▶ **INPUT FOR THIS TASK**:
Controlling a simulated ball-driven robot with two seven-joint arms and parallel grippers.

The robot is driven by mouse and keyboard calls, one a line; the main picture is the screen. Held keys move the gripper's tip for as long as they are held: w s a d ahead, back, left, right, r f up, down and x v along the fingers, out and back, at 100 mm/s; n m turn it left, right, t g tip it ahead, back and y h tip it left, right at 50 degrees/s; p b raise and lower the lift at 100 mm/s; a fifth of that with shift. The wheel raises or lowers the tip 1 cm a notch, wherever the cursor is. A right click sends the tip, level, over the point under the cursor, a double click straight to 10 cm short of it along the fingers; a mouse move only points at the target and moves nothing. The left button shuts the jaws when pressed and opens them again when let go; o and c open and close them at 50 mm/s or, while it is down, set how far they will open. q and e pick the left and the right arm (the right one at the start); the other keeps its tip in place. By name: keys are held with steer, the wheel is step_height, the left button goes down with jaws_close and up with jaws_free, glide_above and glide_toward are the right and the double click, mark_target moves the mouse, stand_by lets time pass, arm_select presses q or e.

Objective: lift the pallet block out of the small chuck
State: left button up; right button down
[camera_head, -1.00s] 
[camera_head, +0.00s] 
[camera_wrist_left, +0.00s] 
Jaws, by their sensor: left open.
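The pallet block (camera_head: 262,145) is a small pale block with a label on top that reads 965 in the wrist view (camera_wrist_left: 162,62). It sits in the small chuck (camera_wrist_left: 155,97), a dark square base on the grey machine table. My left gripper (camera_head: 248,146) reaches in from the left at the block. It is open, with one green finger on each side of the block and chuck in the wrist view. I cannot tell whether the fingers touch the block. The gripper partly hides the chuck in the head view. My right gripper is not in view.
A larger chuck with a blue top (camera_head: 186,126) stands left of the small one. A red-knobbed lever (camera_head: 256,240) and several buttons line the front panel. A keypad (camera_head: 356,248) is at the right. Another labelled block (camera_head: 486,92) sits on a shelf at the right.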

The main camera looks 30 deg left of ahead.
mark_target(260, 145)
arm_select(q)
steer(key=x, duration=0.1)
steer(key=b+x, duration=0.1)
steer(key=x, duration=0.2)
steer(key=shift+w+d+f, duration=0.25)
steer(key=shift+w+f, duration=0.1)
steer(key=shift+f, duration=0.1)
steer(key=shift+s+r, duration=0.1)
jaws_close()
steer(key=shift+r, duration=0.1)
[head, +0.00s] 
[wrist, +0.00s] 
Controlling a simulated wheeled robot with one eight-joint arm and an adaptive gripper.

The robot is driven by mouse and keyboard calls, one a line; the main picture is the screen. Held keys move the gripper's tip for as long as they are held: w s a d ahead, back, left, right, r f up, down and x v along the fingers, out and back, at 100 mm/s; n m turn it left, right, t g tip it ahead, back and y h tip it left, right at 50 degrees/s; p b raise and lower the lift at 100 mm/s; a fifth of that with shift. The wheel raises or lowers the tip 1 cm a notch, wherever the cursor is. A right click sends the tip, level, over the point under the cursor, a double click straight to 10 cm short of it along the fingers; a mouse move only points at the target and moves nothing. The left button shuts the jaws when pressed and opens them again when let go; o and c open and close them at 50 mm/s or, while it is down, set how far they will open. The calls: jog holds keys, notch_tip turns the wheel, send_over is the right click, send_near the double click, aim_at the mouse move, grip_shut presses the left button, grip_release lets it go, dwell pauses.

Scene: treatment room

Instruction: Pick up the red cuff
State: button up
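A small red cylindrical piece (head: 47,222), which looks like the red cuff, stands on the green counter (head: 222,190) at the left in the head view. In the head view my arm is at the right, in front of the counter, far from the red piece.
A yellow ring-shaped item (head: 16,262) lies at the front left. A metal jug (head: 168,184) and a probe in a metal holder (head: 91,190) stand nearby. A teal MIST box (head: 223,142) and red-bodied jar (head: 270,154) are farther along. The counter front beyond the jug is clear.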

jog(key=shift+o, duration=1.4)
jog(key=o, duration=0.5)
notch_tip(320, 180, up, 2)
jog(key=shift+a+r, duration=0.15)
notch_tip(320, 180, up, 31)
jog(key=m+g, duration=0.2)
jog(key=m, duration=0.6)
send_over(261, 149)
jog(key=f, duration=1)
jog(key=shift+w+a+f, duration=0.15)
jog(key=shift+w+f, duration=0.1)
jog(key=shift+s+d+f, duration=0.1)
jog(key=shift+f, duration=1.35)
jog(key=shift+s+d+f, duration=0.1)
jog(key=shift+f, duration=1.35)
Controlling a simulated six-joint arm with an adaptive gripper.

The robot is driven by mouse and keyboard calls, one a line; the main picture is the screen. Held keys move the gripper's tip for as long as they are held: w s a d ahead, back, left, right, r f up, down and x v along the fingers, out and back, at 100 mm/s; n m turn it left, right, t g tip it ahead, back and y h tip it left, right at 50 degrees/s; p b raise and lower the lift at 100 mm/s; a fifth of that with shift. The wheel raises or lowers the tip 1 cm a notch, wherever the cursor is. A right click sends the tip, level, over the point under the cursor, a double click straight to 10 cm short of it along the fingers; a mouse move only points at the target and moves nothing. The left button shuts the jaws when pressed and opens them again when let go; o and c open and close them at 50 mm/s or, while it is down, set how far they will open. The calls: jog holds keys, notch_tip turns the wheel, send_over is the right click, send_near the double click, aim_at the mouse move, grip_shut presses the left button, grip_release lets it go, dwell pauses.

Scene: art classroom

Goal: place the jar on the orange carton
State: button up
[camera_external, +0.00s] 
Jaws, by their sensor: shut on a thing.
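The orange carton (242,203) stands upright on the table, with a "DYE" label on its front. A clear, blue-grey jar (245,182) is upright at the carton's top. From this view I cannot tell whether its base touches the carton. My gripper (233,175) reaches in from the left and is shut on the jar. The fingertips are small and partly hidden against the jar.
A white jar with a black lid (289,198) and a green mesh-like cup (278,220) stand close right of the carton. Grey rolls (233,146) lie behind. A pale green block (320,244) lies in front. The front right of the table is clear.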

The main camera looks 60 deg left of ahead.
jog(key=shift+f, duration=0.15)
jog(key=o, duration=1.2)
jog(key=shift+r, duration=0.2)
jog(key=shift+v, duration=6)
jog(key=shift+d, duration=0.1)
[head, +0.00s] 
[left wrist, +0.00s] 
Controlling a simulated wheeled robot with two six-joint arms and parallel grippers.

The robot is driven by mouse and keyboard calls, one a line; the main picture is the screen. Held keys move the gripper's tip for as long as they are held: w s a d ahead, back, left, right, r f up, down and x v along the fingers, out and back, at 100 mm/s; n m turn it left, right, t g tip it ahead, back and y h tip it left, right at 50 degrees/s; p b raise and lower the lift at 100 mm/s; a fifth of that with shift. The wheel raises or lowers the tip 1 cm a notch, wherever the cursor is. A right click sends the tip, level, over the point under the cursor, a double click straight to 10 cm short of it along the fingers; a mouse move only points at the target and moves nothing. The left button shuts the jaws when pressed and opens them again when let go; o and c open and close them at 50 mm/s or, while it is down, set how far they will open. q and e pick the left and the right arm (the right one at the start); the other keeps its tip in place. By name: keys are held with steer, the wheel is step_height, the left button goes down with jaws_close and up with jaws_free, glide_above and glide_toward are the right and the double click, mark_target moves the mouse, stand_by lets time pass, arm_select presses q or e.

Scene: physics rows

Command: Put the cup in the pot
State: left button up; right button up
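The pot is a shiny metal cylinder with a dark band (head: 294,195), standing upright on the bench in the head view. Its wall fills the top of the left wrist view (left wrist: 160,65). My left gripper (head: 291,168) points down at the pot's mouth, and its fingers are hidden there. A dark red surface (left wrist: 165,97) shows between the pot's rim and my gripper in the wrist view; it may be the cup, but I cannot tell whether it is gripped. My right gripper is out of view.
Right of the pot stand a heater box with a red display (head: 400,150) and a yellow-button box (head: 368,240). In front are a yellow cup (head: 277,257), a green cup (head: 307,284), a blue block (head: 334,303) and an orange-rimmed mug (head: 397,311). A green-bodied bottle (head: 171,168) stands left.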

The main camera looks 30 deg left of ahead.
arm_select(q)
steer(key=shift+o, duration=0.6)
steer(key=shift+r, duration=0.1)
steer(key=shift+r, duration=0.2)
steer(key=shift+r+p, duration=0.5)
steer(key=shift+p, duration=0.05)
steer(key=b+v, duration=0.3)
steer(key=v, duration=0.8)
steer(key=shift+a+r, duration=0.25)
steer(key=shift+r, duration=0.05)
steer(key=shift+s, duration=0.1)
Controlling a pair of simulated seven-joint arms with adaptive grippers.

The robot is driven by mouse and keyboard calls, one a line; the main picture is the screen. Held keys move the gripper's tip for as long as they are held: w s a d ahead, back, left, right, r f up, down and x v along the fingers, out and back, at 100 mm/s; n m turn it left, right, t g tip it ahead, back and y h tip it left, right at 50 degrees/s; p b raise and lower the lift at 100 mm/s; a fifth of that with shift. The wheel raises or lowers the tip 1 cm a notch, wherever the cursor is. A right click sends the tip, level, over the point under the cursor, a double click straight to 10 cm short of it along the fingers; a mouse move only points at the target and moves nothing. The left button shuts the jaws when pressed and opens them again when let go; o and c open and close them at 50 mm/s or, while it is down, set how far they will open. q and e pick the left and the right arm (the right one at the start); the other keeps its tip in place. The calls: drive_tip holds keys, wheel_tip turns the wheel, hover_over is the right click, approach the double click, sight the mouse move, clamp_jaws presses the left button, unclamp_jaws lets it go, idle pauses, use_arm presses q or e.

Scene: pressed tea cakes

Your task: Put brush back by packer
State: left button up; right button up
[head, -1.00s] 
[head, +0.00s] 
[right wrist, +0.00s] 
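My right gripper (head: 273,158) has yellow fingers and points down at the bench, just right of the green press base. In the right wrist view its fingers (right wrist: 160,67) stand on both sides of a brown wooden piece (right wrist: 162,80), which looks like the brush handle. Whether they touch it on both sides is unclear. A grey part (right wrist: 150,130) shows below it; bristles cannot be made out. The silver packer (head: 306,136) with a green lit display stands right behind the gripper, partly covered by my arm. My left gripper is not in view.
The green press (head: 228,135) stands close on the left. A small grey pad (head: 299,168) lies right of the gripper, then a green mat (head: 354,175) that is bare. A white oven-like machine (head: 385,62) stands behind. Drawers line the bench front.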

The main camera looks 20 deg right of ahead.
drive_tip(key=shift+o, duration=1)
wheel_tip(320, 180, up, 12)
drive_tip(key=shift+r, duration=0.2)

▶ **WHAT NEEDS TO BE DONE**: From the data above, copy each line that holds "parallel".

▶ **EXERCISE OUTPUT**:
Controlling a simulated ball-driven robot with two seven-joint arms and parallel grippers.
Controlling a simulated wheeled robot with two six-joint arms and parallel grippers.

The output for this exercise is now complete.